Distinguished guests and journalistic colleagues…..Thank you for this honour.
As I look out at the crowd here, I’m reminded that either we, or our parents and grandparents came to Canada for an opportunity at a better life. That’s the story for most of us….and it’s the narrative of this country.
And that’s why the series of stories that CBC News broadcast and published on the Temporary Foreign Worker program were so relevant.
How could they not be?
The victims were people with little job security who toiled for relatively low wages.
For the most part, they were abused by their bosses who took advantage of a government program……by importing cheaper workers rather than hiring and training Canadians at a time of high unemployment.
Our stories sparked a national debate about the kind of society Canadians want.
Do we want people….not just Canadians but people from anywhere who come here….to be treated fairy?
Or do we not care because we want our coffee to be cheap and companies and their CEO’s to make grossly large profits at the expense of workers?

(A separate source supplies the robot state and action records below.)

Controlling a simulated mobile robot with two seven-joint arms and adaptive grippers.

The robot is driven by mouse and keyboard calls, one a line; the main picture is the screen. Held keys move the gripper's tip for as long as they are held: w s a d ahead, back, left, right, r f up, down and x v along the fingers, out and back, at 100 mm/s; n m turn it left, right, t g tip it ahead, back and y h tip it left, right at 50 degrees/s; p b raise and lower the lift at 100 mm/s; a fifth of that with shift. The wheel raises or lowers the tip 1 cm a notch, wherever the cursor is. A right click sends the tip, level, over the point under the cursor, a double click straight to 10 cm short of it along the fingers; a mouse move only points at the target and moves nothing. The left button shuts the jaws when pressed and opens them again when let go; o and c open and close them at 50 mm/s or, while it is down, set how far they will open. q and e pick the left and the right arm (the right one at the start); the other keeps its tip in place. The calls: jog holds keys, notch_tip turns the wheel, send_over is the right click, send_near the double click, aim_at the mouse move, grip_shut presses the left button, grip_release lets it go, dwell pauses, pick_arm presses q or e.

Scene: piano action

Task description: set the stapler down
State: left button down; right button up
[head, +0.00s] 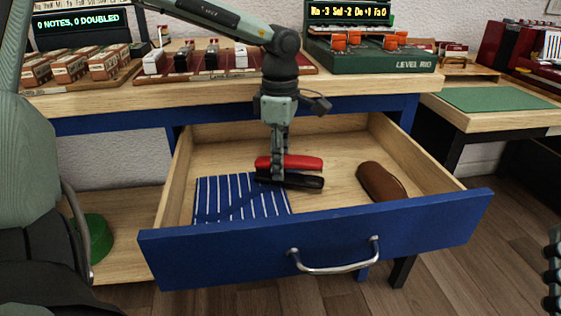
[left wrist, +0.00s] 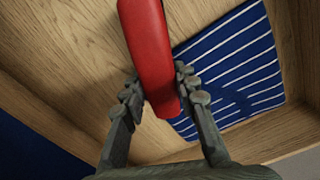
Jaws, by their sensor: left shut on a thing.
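The red and black stapler (head: 300,162) is inside the open blue-fronted drawer (head: 320,235), low over its wooden floor. My left gripper (head: 277,172) points down into the drawer and is shut on the stapler. In the left wrist view the stapler's red body (left wrist: 150,50) runs between the two fingertips (left wrist: 160,98). I cannot tell whether the stapler touches the drawer floor. A dark part at the right edge of the head view seems to be my right gripper (head: 552,272); its fingers cannot be made out.
A blue, white-striped cloth (head: 240,200) lies in the drawer, left of and partly below the stapler. A brown case (head: 380,183) lies to the right. Bare floor shows between stapler and case. The desktop (head: 215,92) with its devices overhangs the drawer's back.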

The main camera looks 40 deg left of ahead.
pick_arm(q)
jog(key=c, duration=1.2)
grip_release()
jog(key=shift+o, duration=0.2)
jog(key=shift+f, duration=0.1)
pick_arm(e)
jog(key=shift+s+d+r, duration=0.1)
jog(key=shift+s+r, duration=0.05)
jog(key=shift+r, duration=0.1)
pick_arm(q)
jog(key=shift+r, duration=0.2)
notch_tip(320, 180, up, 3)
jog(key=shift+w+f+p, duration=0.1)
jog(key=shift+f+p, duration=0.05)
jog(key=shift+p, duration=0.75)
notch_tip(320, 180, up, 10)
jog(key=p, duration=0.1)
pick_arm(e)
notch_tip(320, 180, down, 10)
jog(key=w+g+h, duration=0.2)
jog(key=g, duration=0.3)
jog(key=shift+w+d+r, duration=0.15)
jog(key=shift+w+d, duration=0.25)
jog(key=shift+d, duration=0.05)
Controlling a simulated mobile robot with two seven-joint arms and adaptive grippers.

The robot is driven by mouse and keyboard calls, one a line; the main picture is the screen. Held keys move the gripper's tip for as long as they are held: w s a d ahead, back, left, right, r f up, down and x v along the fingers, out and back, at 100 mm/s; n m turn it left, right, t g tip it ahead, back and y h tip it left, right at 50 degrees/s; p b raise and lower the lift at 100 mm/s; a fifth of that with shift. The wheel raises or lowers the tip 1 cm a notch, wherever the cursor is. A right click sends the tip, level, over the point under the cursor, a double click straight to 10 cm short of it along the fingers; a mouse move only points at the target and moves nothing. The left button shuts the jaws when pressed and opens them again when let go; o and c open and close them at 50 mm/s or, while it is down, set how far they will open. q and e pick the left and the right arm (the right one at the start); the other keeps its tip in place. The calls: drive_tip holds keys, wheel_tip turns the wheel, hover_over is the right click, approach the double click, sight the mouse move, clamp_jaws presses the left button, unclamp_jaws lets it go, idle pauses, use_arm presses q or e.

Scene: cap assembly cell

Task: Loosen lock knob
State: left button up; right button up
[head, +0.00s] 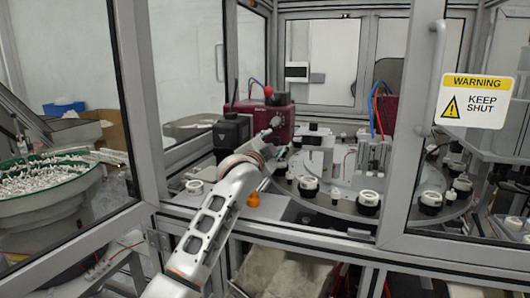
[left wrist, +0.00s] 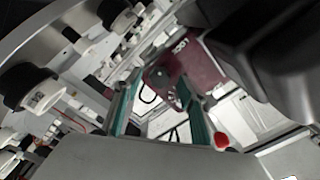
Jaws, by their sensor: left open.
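A dark red unit (head: 262,118) with a red ball on top (head: 268,91) stands at the back left of the round table. My left arm reaches in from the bottom, and my left gripper (head: 268,140) is just in front of the unit, its fingers small there. In the left wrist view my left gripper (left wrist: 160,92) is open, its two teal fingers apart, with the dark red unit (left wrist: 190,62) beyond them. A small round metal part (left wrist: 160,77) shows on that unit between the fingers. The red ball (left wrist: 221,140) is right of the fingers. I cannot tell which part is the lock knob.
A round indexing table (head: 395,212) carries several black and white cap fixtures. A black box (head: 231,132) stands left of the unit. Door frames and a warning sign (head: 474,101) flank the opening. An orange knob (head: 253,199) is below the arm's wrist.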

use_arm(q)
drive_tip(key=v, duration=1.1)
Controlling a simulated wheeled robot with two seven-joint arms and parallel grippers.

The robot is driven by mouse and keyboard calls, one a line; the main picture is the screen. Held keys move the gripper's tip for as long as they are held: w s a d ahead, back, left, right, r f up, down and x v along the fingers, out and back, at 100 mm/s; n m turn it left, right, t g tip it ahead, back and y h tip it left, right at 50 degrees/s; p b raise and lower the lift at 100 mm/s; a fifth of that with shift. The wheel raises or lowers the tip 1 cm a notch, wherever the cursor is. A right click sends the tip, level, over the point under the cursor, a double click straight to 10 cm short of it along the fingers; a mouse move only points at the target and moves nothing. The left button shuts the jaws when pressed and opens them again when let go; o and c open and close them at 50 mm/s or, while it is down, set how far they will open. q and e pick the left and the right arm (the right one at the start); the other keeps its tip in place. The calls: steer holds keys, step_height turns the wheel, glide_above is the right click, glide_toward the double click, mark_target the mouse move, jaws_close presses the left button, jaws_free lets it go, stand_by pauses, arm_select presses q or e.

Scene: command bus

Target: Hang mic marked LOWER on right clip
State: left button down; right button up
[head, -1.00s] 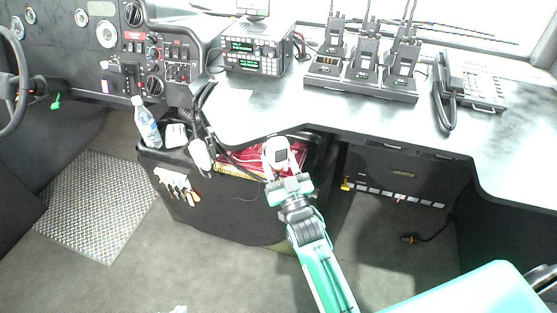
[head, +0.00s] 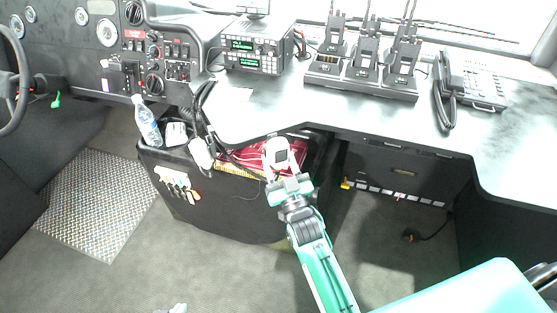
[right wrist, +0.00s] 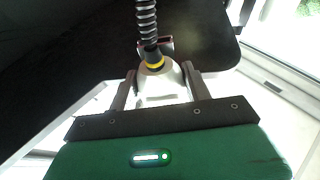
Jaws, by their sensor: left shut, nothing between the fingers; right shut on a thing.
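My right gripper (head: 279,172) is shut on a white mic (head: 276,151) in front of the dark console bin. In the right wrist view the mic (right wrist: 158,82) sits between the two fingers, with a yellow ring and a coiled black cord running up from it. No marking on it is readable. Two other white mics, one (head: 176,134) and another (head: 201,153), are at the left end of the bin by black cords. I cannot make out the right clip. Only the tip of my left gripper (head: 177,308) shows at the bottom edge, shut and empty.
The grey desk (head: 330,110) overhangs the bin (head: 235,205). A water bottle (head: 147,122) stands at the bin's left. A radio unit (head: 258,50), a rack of handheld radios (head: 360,82) and a phone (head: 470,85) stand on the desk. The floor in front is clear.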

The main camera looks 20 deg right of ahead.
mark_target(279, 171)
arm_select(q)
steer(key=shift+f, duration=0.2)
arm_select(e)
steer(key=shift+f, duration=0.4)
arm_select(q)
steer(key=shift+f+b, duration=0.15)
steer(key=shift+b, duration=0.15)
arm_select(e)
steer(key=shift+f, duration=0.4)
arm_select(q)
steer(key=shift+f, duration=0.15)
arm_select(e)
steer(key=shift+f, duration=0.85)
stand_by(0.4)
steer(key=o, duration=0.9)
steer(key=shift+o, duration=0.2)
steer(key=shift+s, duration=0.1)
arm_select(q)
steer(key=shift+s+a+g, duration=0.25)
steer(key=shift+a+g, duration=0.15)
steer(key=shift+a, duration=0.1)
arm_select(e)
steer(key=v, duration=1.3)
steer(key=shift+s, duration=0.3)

These are important questions with profound implications.
So, it’s no wonder our coverage sparked heated debate…everywhere.
Especially on social media and coffee shops across the country.
Eventually the government bowed to the growing public pressure ordered a review and made changes.
The lead reporter on our coverage was Kathy Tomlinson…
We got on to this because of one two-sentence email. An RBC employee wrote to me – saying he and his co workers were being shown the door. Before they left though – they had to train their replacements. Foreign workers from India. He asked me one simple question – is this legal??
The resulting story – and others that followed – encouraged hundreds of people to write to me over the next year or so. Canadian workers who were being displaced – or felt pushed aside. Foreign workers too – who felt taken advantage of or abused. People working for employers big and small. Some gave me internal company documents to prove what was going on. Some stuck their neck out and went on TV.
Before we did these stories – the problem was hiding in plain sight. That’s because people were scared to say anything – terrified they would lose their jobs. The foreign workers were scared of being deported.
We had to build a lot of trust with people. I had to cut through a lot of bafflegab from companies and government to get at the real story. But each time someone spoke out – it gave others courage to come forward.
These stories taught me the awesome power of public service journalism – thanks to each person who put their trust in us. The public’s knowledge and conviction to expose this led to real change.